Another experimental brigade is expected to enter service in Europe soon.

The U.S. Army has a long and unenviable history of being ill-prepared to fight the next war. The French and British had to train U.S. Army units before they were deployed in World War I. The Army entered World War II as the 17th largest army in the world, with underpowered tanks, airplanes, and ancient rifles. The Army that went to Vietnam, Iraq, and Afghanistan had trained long and hard to engage in conventional operations against nation states, but was ill-prepared, psychologically or organizationally, for counter-insurgency war.

The Army’s ability to adapt to new developments has long been hampered by infighting and excessive conservatism in the upper reaches of the service’s hierarchy.

To remedy this problem, in July 2018 the Army created the Futures Command (AFC).

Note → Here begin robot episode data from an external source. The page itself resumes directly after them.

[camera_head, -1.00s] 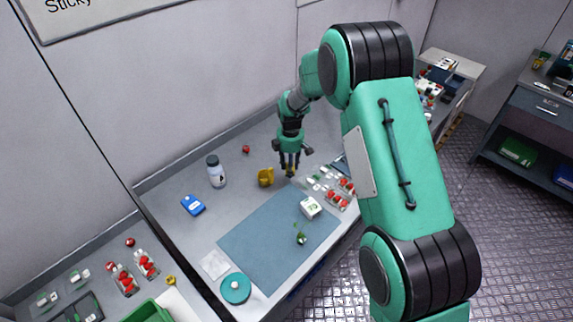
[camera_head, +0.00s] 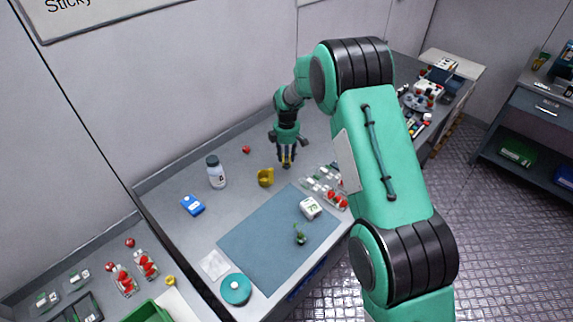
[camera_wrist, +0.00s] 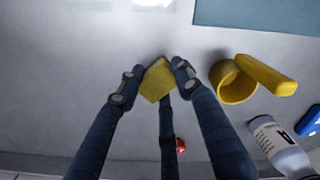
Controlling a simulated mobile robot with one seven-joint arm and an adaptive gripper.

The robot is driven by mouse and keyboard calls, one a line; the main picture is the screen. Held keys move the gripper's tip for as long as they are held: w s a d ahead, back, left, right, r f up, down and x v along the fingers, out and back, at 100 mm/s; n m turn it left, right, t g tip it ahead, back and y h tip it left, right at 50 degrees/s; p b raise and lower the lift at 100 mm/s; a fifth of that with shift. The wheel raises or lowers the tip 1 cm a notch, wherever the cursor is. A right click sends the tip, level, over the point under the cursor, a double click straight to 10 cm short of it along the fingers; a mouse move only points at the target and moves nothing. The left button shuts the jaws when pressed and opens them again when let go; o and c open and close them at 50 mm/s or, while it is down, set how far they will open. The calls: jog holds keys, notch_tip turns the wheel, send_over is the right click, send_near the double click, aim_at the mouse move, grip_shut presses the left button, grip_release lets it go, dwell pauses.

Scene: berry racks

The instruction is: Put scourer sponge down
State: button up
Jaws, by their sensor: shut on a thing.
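The yellow scourer sponge (camera_wrist: 157,80) is between the fingertips of my gripper (camera_wrist: 155,78) in the wrist view. My gripper is shut on it. In the head view my gripper (camera_head: 286,163) points down over the back part of the grey table (camera_head: 165,195), behind the blue mat. Only a small yellow bit of the sponge shows there between the fingers. It is low over the table; I cannot tell whether the sponge touches the surface.
A yellow cup-like thing (camera_head: 265,178) stands just left of my gripper. A white bottle (camera_head: 217,174) and a blue box (camera_head: 193,205) stand farther left. A red berry (camera_head: 246,149) lies behind. Clear packs with berries (camera_head: 335,197) lie at right, beside the blue mat (camera_head: 270,245).

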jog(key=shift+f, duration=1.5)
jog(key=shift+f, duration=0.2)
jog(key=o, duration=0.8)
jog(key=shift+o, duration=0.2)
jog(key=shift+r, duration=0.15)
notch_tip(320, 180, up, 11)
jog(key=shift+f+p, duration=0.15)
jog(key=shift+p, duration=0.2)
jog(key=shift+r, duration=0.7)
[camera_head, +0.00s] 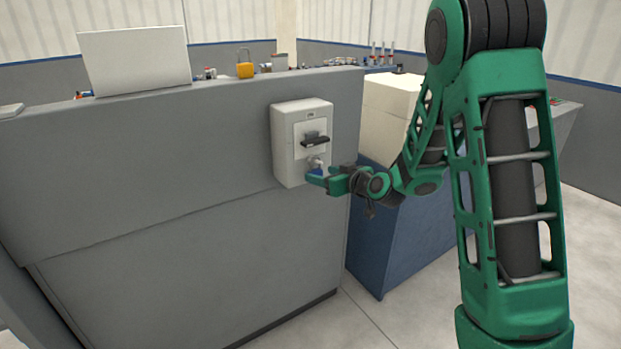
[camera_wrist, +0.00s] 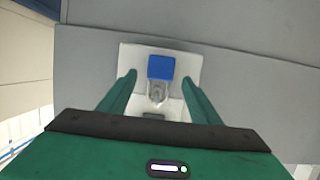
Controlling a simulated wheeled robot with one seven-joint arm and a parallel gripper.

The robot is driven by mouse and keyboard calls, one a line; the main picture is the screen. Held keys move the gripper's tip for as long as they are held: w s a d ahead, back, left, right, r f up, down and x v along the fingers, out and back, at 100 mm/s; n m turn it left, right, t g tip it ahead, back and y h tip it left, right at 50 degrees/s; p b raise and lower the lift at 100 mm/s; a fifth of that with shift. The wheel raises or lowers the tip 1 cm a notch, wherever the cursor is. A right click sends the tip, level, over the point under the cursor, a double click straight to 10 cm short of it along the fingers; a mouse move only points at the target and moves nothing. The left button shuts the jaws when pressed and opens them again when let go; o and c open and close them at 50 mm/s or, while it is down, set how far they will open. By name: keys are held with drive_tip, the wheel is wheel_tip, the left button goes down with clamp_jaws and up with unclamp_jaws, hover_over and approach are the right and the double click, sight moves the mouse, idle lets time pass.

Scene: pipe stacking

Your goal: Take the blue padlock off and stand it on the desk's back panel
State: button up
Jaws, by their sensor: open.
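The blue padlock (camera_wrist: 161,68) hangs by its shackle below the dark handle (camera_head: 315,141) of the pale switch box (camera_head: 285,150). In the head view only a little of its blue body (camera_head: 316,171) shows beside the fingers. My gripper (camera_wrist: 159,79) is open, with one finger on each side of the padlock and a gap on both sides. In the head view my gripper (camera_head: 318,180) is at the lower part of the box. The desk's grey back panel (camera_head: 150,150) carries the box, and its top edge forms a narrow ledge.
White boxes (camera_head: 388,105) and a blue cabinet (camera_head: 385,235) stand right of the desk, near my arm.

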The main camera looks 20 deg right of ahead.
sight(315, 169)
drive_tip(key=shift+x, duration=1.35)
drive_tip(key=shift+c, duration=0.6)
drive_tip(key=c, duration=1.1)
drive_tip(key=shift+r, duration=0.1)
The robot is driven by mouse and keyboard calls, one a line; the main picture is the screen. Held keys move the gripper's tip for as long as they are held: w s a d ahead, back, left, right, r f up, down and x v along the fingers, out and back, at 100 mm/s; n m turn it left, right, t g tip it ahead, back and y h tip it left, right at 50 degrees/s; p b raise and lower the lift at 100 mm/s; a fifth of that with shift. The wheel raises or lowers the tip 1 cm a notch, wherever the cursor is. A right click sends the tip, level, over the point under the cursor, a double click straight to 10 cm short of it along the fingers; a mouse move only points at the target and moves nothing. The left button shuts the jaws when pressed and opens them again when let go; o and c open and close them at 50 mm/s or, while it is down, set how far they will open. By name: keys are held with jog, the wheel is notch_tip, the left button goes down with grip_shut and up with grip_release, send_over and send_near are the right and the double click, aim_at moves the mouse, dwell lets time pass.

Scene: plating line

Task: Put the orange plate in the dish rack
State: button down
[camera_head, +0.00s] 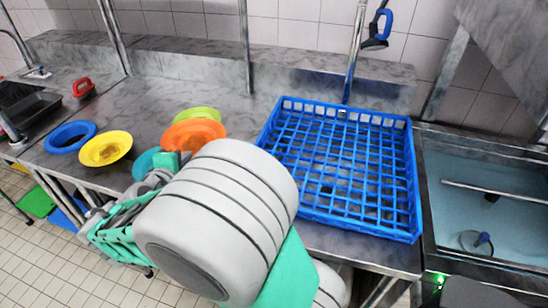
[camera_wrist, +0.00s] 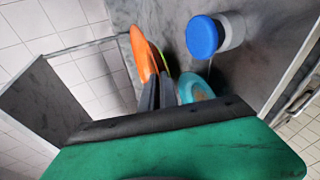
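The orange plate (camera_head: 193,133) is on the metal counter, in front of a lime-green plate (camera_head: 203,114). In the wrist view the orange plate (camera_wrist: 141,52) shows nearly edge-on at my fingertips. My gripper (camera_wrist: 158,82) has its dark fingers close together, right at the orange plate's near edge. Whether they grip its rim or only stand beside it cannot be made out. In the head view my arm hides the fingers. The blue dish rack (camera_head: 318,208) stands on the counter to the right, with no dishes visible in it.
A teal plate (camera_head: 144,164) lies close to my gripper. A yellow plate (camera_head: 105,148) and a blue plate (camera_head: 70,137) lie farther left. A blue-topped cylinder (camera_wrist: 203,37) shows in the wrist view. A water-filled sink (camera_head: 485,205) is right of the rack.

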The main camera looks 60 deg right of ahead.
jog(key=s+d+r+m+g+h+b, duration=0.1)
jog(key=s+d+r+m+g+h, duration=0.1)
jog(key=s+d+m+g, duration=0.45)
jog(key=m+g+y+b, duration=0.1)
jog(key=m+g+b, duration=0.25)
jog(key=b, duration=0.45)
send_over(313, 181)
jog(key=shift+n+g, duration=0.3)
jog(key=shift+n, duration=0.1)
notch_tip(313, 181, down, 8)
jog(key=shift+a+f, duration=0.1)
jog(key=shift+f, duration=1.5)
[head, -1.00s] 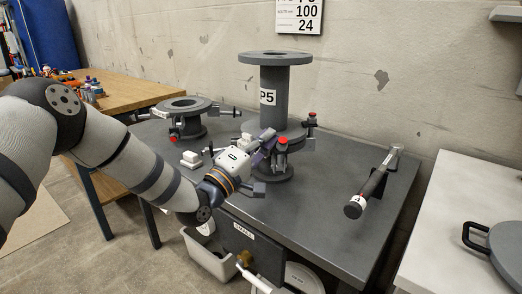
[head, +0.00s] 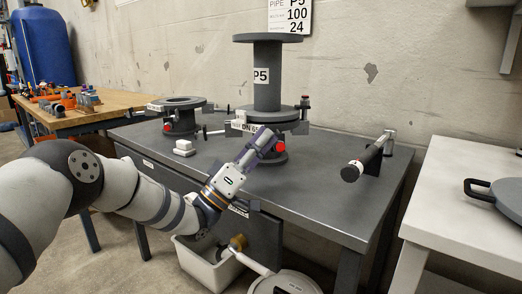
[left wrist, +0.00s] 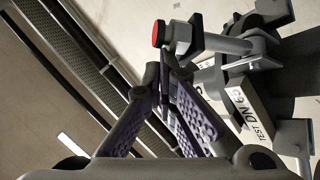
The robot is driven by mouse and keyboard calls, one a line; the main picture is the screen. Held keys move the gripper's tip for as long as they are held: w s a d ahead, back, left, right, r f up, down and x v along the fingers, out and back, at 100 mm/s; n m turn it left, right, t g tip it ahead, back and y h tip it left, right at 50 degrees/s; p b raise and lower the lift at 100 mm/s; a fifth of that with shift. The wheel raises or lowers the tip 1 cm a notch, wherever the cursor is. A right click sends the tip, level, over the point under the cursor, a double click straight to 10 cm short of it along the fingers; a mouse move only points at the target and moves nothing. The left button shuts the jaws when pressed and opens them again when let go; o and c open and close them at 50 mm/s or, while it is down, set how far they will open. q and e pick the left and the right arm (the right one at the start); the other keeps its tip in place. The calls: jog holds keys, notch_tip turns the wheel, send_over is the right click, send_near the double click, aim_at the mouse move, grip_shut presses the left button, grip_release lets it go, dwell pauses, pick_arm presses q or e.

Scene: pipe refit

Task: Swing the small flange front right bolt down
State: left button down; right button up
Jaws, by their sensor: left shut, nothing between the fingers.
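The small flange with a "DN 65 TEST" label (head: 243,126) stands in front of the P5 pipe in the head view; its label also shows in the left wrist view (left wrist: 246,110). Its front right bolt has a red cap (head: 281,147) that faces outward, with the bolt tilted out and down from the flange. In the left wrist view the red-capped bolt (left wrist: 185,38) sticks out sideways just beyond my fingers. My left gripper (head: 264,140) is shut and empty, close beside the bolt; I cannot tell whether they touch. My right gripper is out of view.
The P5 pipe (head: 267,88) rises behind the flange. Another flange stand (head: 182,115) and a white block (head: 184,148) are at left. A dark handled tool (head: 367,160) lies at right. A white bin (head: 207,270) stands below the table (head: 330,205). The front right tabletop is clear.

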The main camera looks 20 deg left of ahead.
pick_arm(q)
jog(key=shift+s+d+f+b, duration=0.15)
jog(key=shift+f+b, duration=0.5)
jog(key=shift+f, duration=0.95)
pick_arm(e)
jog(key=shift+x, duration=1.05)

Its purpose is to unify the service-wide modernization effort under a single command, and oversee the development of new doctrine, equipment, organization, and training. According to Gen. John Murray, its head, the AFC “will conduct war-fighting and technology experimentation together, producing innovative, field-informed war-fighting concepts and working prototypes of systems that have a low risk of… being rejected by future war fighters. There are no game-changing technologies. There are only game-changing combinations of war-fighting concepts, technologies and organizations.”

To say that General Murray has his work cut out for him is a massive understatement. He surely has one of the most difficult and important assignments in modern military history.